# WRITTEN TASK
Please retype the data in full and exactly; the pictures are not part of the copy.

************

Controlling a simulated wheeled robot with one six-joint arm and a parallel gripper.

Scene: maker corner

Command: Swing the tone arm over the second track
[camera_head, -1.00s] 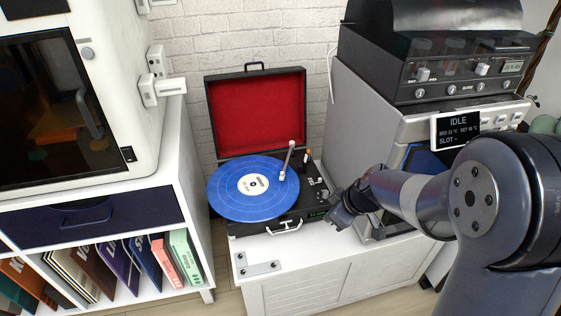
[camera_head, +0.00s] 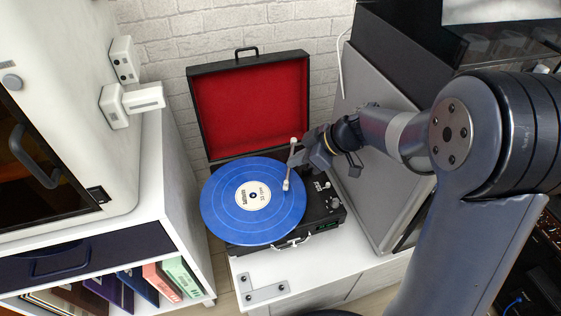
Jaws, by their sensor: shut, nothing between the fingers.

************

# SOLUTION
Controlling a simulated wheeled robot with one six-joint arm and a parallel gripper.

Scene: maker corner

Command: Swing the tone arm over the second track
[camera_head, -1.00s] 
[camera_head, +0.00s] 
Jaws, by their sensor: shut, nothing between the fingers.

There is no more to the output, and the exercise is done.